Manga Adaptation by Lerche
Streaming on Crunchyroll
Uenoyama is a skilled guitarist who has lost his passion for playing, while Sato is constantly carrying around a prized guitar that he has no idea how to play or restring. When he begs Uenoyama to fix his guitar and then teach him to play, Sato becomes completely attached, and the relationship is cemented when he tags along to Uenoyama’s band practice and listens to him perform for the first time.
Artemis’ verdict: In Tune
This was a lot better than I expected going in, mostly because I have extremely low expectations of yaoi anime in general thanks to the genre’s track record and usual creep-filled tropes (rape as love, sexual and emotional abuse, formulaic seme/uke relationships, etc. etc.). While Given may yet indulge in some of these conventions for all I know, the premiere was entirely free of them – in fact, you could probably mistake this for being nothing more than a music-centric show whose two male leads bond over their passion for guitars or whatever; the romantic hints are definitely there, but not in any overt manner. For those who prefer their romance to be on the more understated side of things, the show may well appeal – and when was the last time you watched an anime about music that actually looked and sounded decent? So far, this is hitting all the right notes for me, from the characters themselves to the perfectly respectable visuals and rock-happy vibes. Even if yaoi isn’t generally your cup of tea, I’d say Given is definitely worth keeping an eye on.

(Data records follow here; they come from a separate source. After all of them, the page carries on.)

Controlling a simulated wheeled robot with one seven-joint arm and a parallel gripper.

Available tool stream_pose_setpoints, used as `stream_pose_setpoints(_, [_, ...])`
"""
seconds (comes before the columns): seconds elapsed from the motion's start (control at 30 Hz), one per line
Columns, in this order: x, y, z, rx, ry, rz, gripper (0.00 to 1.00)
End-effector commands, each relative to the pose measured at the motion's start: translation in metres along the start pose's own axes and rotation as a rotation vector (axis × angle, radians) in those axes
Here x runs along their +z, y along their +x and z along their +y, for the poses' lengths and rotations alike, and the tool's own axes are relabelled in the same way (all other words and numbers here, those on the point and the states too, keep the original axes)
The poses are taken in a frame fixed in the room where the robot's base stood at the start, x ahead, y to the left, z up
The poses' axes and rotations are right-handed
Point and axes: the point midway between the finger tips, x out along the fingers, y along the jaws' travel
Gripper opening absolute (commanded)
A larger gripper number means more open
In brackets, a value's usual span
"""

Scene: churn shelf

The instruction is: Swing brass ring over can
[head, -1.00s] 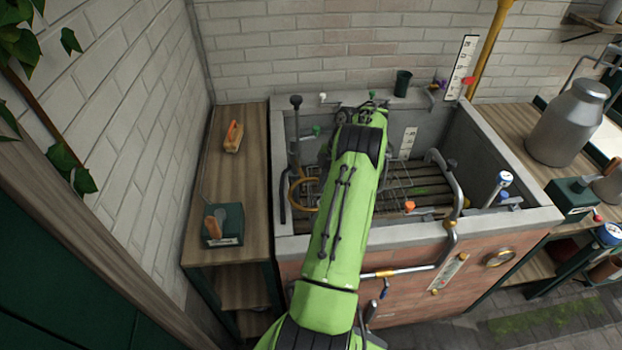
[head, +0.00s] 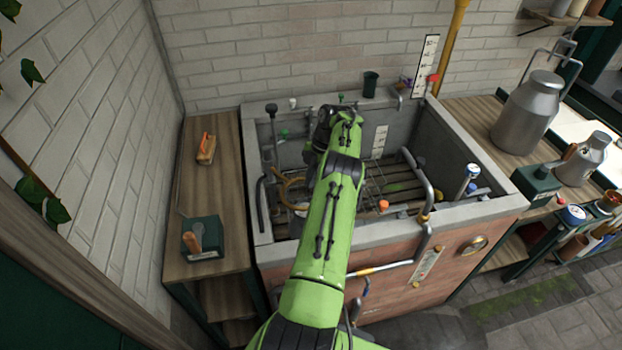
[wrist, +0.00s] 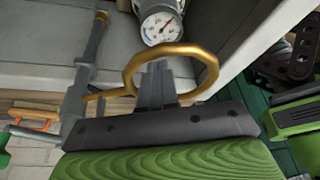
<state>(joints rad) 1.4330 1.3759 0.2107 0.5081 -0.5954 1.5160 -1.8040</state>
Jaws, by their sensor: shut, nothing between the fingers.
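The brass ring (head: 281,196) is inside the brick-fronted tub, left of my arm. In the wrist view the brass ring (wrist: 210,66) joins a grey upright post (wrist: 86,75) at left. My gripper (wrist: 155,70) is shut and empty; its fingertips appear within the ring's outline, but I cannot tell whether they touch it. My arm hides the gripper in the head view. A pale metal piece (head: 299,208) shows just below the ring, mostly hidden; I cannot tell if it is the can. A large metal can (head: 528,112) stands on the right bench.
The tub's concrete rim (head: 380,233) surrounds the work area. A bent grey pipe (head: 426,190) rises over its front right. A round dial gauge (wrist: 161,27) is just beyond the ring. The left bench (head: 208,240) is mostly clear.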

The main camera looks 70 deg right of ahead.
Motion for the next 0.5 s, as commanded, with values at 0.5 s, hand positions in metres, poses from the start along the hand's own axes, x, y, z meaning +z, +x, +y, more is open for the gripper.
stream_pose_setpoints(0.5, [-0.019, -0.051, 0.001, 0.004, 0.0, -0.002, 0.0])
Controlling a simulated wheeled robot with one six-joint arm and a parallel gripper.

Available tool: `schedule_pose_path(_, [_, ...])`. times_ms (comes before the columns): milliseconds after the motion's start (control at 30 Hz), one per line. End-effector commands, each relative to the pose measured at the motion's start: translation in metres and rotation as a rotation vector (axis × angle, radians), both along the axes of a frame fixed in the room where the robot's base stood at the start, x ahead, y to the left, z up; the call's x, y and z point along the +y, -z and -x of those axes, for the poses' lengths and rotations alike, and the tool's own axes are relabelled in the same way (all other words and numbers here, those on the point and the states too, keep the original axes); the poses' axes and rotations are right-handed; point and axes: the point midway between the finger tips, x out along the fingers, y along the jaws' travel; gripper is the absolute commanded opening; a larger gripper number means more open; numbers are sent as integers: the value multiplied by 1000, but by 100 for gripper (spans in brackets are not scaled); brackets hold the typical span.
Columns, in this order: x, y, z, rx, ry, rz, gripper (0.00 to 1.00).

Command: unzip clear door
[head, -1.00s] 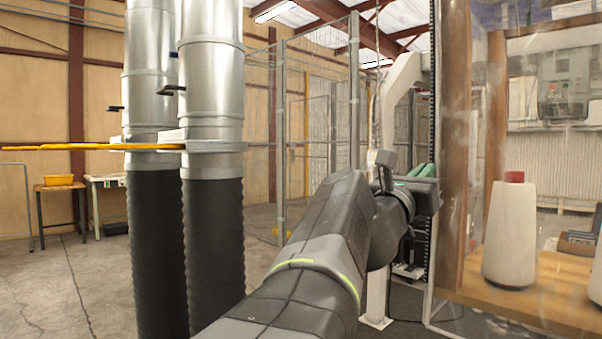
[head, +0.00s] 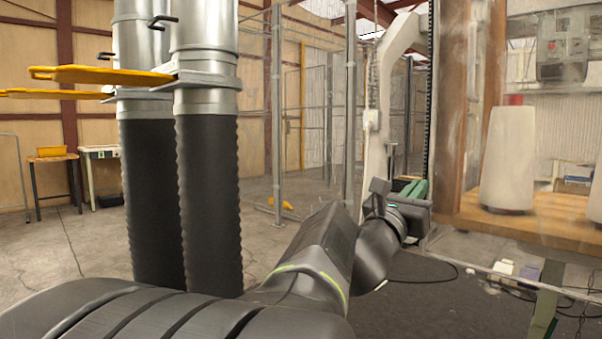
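The clear door (head: 470,235) is a see-through sheet at the right, in front of a wooden frame and shelf. A dark toothed strip (head: 432,90), which looks like its zip, runs down the door's left edge. My gripper (head: 416,190) is at the end of my dark grey arm, beside the lower part of this edge, and has green finger parts. It overlaps the strip's lower end in the picture. The fingertips are small and partly hidden, so I cannot tell whether they hold a zip pull or touch the strip. No zip pull can be made out.
Behind the sheet, a white cone (head: 508,160) stands on a wooden shelf (head: 540,220). Two ribbed black and metal pipes (head: 208,190) with yellow gate plates (head: 115,74) stand left of my arm. A pale post (head: 380,110) rises behind my gripper. Cables lie on the floor.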

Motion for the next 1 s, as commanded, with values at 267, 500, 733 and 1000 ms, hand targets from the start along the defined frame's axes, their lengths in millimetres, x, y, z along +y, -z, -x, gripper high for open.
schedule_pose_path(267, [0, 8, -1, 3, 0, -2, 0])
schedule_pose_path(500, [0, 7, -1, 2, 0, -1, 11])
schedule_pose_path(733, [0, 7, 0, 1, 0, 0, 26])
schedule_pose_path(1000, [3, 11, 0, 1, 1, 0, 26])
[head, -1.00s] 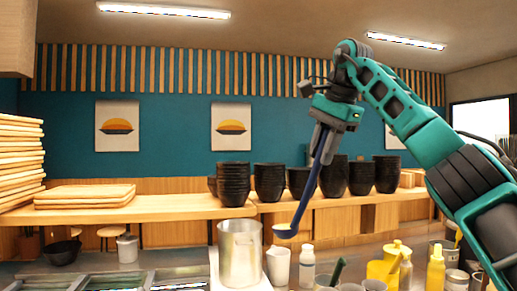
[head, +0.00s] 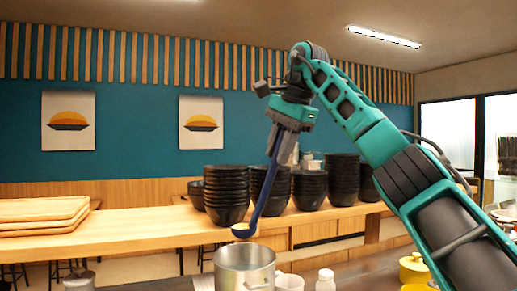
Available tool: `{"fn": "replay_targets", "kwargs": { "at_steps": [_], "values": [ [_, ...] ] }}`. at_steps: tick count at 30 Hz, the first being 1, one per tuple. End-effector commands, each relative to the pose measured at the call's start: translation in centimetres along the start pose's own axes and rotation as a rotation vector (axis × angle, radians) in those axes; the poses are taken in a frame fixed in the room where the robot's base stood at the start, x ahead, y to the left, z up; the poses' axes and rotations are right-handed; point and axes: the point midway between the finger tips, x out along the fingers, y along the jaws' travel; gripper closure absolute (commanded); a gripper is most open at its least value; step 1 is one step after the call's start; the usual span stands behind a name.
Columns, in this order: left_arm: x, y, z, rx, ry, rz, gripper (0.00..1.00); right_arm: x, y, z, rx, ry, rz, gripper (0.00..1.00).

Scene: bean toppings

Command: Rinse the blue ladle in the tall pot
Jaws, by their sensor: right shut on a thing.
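The blue ladle (head: 268,185) hangs from my right gripper (head: 281,145), which is shut on its handle. The ladle slants down and to the left, and its bowl (head: 243,230) shows a yellowish inside. The tall pot (head: 244,271) is a silver metal pot at the bottom middle. The ladle's bowl appears just above the pot's rim in the picture, apart from the water or inside, which I cannot make out clearly. The lower part of the pot is cut off by the frame. My left gripper is not in view.
A white cup (head: 289,282) and a white bottle (head: 326,281) stand right of the pot. A yellow container (head: 414,269) is farther right. Stacks of black bowls (head: 310,190) stand on the wooden counter (head: 140,226) behind. Wooden trays (head: 42,215) lie at left.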

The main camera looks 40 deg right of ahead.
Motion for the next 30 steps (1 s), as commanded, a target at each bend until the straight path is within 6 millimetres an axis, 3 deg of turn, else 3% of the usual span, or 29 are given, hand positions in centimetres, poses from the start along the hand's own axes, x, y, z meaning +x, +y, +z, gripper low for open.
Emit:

Jel’s verdict: Seriously how do you have a $3000 guitar and not know you can replace the strings?
I like the idea of this show and I even like the cast, particularly the surly but kind Uenoyama who really carries the episode. I just did not feel like the writing was good enough to accomplish what they are trying to do. It’s hard for me to explain without going off on a huge tangent, but the characters did not feel believable. For example, in the first few minutes we see the main character has been carrying around his guitar everywhere (including school) for possibly years, occasionally laying down and hugging it and being sad. That’s weird in itself, then we learn he doesn’t know he can replace his broken guitar string or even what a “band” is. I know he’s supposed to be a bit of an airhead, but that was ridiculous.
I’m not saying I expect anime people to be realistic per se, but the further you get away from behaving like an actual human being the harder it is for me to feel emotionally attached. My problem with Given is that it feels like this is a result of both incompetency and perhaps adhering to anime/manga conventions more than a creative choice to make the characters different and interesting. It doesn’t make the show unwatchable, in fact I think if I adjust my expectations I can probably enjoy it. I’m a sucker for band stories and as I said earlier, I like the characters. So maybe another episode or two can win me over.
3 thoughts on “First Look: Given”
” I have low expectations of the genre with regard to its generally abysmal track record and creep-filled tropes (of the ‘rape is love’, formulaic seme/uke-based relationships, and sexual and emotional abuse played as romance variety)”
I don’t know if you’re talking about BL anime or BL in general, but just in case it’s the latter – honestly, I think the prevalence of these tropes is more memetic at this point than anything. BL is not a genre, it’s a fairly diverse area of manga/etc with lots of genres and variation on themes, tropes, subversions (and subversions of subversions…), and so on. I certainly wouldn’t characterize BL as such as having an abysmal track record and constantly indulging in creep-filled tropes. Also, those same tropes are just as prevalent in other types of anime and manga, like certain brands of shoujo romances (or hell, just certain brands of romances regardless of target audiences), many of which are fairly high profile and rarely criticized for shamelessly wallowing in these tropes.
I’m talking about BL anime here (not being a manga reader at all, although I have no doubt that there’s a lot more variety to be had in that regard). It’s no exaggeration to say that I’ve watched at least a few episodes of literally every single BL/yaoi anime released up until around 2012 or so – I wrote my PhD dissertation on anime and had a whole chapter on BL anime specifically, so I don’t speak from total ignorance. That said, I do certainly recognise that BL is hardly the only genre (or subgenre, if you prefer) to wallow in such tropes, and I’d like to think I come down equally hard on these whenever I encounter them in other anime, regardless of genre or targeted demographic.
I see – I wasn’t trying to imply that you were speaking from total ignorance, and BL anime in itself is a different beast, mainly because of its position and target audience. I’m just finding that BL in general keeps getting this particular attitude from many people, and I think it’s very much exaggerated at this point. Especially given that other types of romances (shoujo/shounen/etc. – not that these labels are particularly relevant anymore) tend not to get the same treatment even though the exact same things are also present in them as well.